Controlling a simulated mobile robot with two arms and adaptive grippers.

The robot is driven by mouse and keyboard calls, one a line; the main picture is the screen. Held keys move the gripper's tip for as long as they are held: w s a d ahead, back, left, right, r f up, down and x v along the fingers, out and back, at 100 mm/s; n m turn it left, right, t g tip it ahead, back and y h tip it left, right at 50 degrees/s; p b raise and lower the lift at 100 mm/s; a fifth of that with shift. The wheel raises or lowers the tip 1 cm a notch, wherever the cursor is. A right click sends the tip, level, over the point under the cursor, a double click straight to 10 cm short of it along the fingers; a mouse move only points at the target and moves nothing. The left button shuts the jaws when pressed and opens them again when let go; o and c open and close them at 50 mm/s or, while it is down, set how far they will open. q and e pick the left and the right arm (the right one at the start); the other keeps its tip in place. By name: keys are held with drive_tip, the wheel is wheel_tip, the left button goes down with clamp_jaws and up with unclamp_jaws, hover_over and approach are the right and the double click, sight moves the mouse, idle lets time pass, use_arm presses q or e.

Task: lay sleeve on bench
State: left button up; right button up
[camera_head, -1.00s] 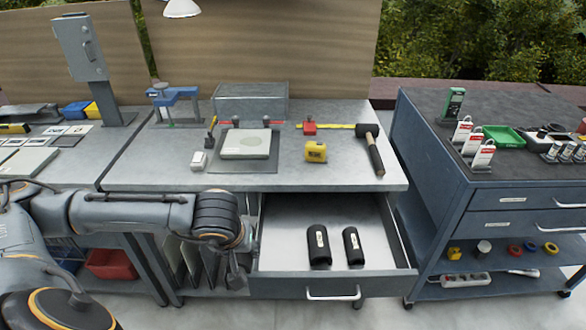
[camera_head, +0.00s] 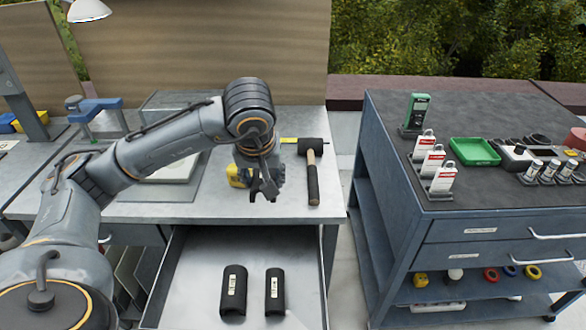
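Two black sleeves with pale labels lie side by side in the open drawer: a larger left sleeve (camera_head: 233,290) and a slimmer right sleeve (camera_head: 275,291). The bench (camera_head: 215,208) is the grey top above and behind the drawer. My left gripper (camera_head: 263,196) is above the bench's front part, beyond the sleeves and apart from them. Its small fingers look parted, with nothing visible between them. My left arm hides part of the bench. My right gripper is not in view.
The drawer (camera_head: 190,262) is pulled out below the bench. A yellow tape measure (camera_head: 236,176) is partly hidden behind my gripper, with a hammer (camera_head: 312,180) to its right. A blue tool cart (camera_head: 390,200) with tags and a green tray (camera_head: 474,151) stands at right.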

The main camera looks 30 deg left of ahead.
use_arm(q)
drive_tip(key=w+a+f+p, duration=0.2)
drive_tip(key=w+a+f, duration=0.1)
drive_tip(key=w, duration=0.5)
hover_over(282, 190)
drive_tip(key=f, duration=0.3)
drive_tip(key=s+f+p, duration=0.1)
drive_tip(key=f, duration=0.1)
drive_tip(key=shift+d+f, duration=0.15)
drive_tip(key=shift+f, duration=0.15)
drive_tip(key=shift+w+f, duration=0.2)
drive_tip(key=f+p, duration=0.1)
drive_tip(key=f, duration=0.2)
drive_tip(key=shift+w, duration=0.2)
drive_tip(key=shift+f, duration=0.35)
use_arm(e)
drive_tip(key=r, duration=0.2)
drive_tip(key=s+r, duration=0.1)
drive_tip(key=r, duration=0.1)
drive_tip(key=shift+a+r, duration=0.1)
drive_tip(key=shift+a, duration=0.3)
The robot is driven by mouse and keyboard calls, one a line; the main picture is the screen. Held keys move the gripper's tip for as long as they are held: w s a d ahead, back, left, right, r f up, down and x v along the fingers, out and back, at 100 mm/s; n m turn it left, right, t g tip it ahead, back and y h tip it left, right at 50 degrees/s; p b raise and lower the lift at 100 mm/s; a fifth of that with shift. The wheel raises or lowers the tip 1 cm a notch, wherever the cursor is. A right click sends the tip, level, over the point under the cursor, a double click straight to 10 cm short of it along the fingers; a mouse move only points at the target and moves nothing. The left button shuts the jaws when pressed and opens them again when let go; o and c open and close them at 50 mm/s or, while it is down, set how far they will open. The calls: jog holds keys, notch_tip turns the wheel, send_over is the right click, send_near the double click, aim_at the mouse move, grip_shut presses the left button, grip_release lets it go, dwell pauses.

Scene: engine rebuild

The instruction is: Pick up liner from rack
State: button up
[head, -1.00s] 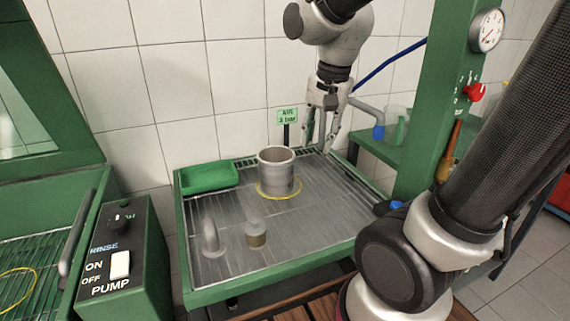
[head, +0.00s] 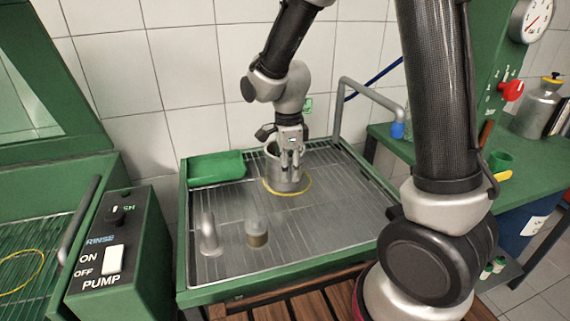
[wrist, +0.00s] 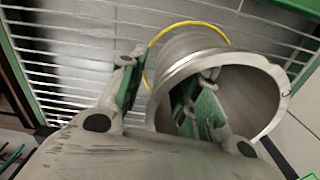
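The liner, a grey metal cylinder (head: 285,182), stands upright on the wire rack (head: 335,205) inside a yellow ring marking (head: 309,186). My gripper (head: 290,160) is over its near rim, pointing down, and covers part of its opening. In the wrist view my gripper (wrist: 165,95) is open and straddles the wall of the liner (wrist: 215,62). One finger is inside the bore and the other is outside the wall. The fingers look apart from the wall; contact cannot be made out clearly.
A green tray (head: 216,168) lies at the rack's back left. A small grey upright piece (head: 209,235) and a short two-tone cylinder (head: 257,234) stand in front. A bent grey pipe with a blue tip (head: 372,92) rises at the back right. The pump box (head: 117,250) is at the left.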

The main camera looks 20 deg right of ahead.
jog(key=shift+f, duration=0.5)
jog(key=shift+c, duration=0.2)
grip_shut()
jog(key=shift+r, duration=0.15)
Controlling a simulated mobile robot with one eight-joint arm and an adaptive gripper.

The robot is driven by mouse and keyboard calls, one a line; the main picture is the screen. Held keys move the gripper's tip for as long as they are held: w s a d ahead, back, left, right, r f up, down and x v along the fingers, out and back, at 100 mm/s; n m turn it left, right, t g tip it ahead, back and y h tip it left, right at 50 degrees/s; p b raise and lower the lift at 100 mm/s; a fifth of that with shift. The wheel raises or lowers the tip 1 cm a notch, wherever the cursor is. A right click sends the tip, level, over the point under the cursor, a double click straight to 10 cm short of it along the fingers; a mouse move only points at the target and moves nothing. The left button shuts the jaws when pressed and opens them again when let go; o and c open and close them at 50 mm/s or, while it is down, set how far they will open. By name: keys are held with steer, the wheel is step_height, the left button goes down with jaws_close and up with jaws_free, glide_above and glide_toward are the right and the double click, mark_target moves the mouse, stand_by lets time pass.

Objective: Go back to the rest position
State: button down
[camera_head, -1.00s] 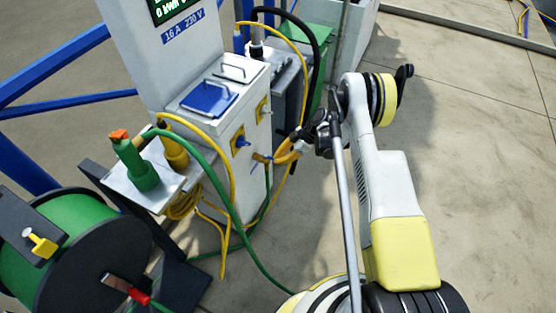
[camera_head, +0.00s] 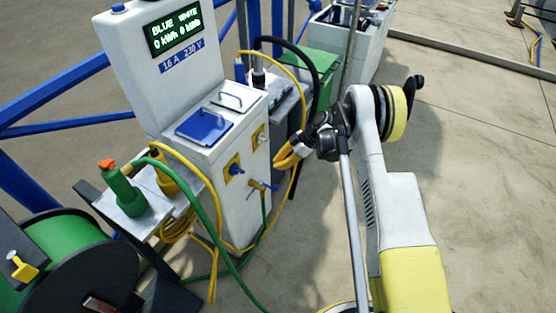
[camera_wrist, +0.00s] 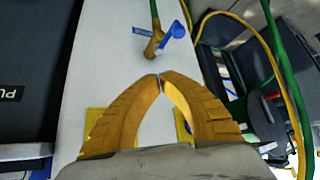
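My gripper (camera_wrist: 160,76) shows in the wrist view with its two yellow fingers bent inward and their tips together. Nothing shows between the tips. In the head view my gripper (camera_head: 286,157) is at the right side of the white service pedestal (camera_head: 232,210), partly hidden behind my wrist. I cannot tell whether it touches the pedestal. In the wrist view the pedestal's white face (camera_wrist: 105,60) lies beyond the fingers, with a brass tap with a blue handle (camera_wrist: 160,42) just past the tips. My arm is folded at the right of the head view.
A green hose reel (camera_head: 75,262) stands at lower left. A small shelf (camera_head: 118,210) holds a green hose nozzle (camera_head: 130,192). Yellow and green lines hang beside the pedestal. A green box (camera_head: 322,72) stands behind my gripper. The floor (camera_head: 480,180) at right is open.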

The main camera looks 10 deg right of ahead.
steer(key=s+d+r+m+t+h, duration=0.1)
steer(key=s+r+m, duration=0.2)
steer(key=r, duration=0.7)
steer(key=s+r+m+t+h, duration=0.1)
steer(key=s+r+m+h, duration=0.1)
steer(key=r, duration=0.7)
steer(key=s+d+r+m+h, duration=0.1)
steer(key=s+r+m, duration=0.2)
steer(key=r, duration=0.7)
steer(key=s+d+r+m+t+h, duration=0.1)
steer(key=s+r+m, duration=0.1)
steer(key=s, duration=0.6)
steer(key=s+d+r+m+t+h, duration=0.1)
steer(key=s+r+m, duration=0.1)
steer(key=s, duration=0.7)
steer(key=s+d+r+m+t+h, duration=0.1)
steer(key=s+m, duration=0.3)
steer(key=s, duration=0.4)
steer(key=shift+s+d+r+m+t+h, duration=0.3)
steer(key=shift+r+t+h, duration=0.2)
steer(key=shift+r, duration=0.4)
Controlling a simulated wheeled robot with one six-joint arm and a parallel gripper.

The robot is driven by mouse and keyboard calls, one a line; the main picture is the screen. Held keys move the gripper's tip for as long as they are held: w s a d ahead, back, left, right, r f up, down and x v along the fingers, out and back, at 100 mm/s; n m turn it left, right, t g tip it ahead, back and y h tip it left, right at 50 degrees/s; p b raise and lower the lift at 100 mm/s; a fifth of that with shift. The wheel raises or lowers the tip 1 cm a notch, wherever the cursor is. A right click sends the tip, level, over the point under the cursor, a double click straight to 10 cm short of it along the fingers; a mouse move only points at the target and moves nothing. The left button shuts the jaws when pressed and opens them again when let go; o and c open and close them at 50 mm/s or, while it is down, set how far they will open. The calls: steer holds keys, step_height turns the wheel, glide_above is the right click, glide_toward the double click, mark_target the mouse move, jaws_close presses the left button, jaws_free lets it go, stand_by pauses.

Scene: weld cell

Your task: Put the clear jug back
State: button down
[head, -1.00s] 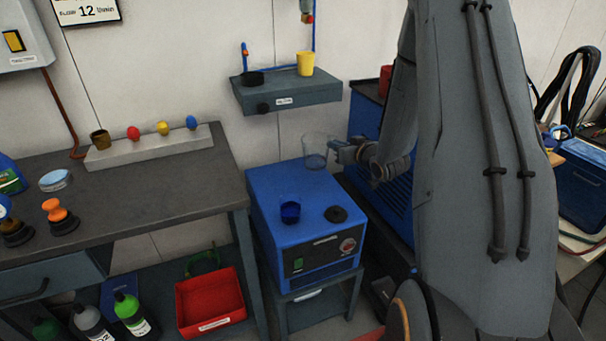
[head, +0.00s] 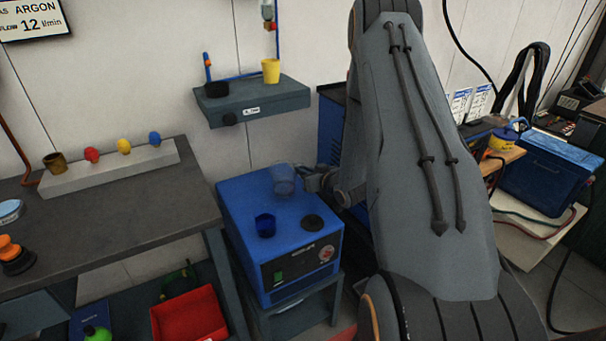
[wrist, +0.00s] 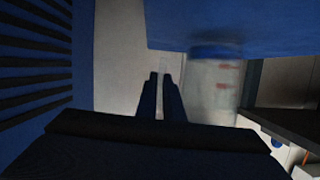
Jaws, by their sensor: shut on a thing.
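The clear jug (head: 283,180) is see-through, with a faint bluish lower part. It appears at the back edge of the blue box unit (head: 240,245); I cannot tell whether it touches the top. My gripper (head: 312,179) comes from the right and is shut on the jug at its side. In the wrist view, the jug (wrist: 213,92) with its red marks stands just right of my gripper's fingers (wrist: 164,95), which close around a thin pale strip, apparently its handle. A blue surface fills the top of that view.
A dark blue cup (head: 265,225) and a black round cap (head: 312,222) are on the unit's top. A wall shelf (head: 262,105) holds a yellow cup (head: 271,71) and a black dish (head: 216,89). A grey workbench (head: 110,225) is at left, with a red bin (head: 190,318) below.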

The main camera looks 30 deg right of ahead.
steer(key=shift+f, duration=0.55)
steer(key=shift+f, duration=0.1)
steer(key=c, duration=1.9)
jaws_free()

------------------------------------------------------------

Scan the material line by line and report each one that contains "simulated".

§ **Finished answer**:
Controlling a simulated mobile robot with two arms and adaptive grippers.
Controlling a simulated mobile robot with one eight-joint arm and an adaptive gripper.
Controlling a simulated wheeled robot with one six-joint arm and a parallel gripper.

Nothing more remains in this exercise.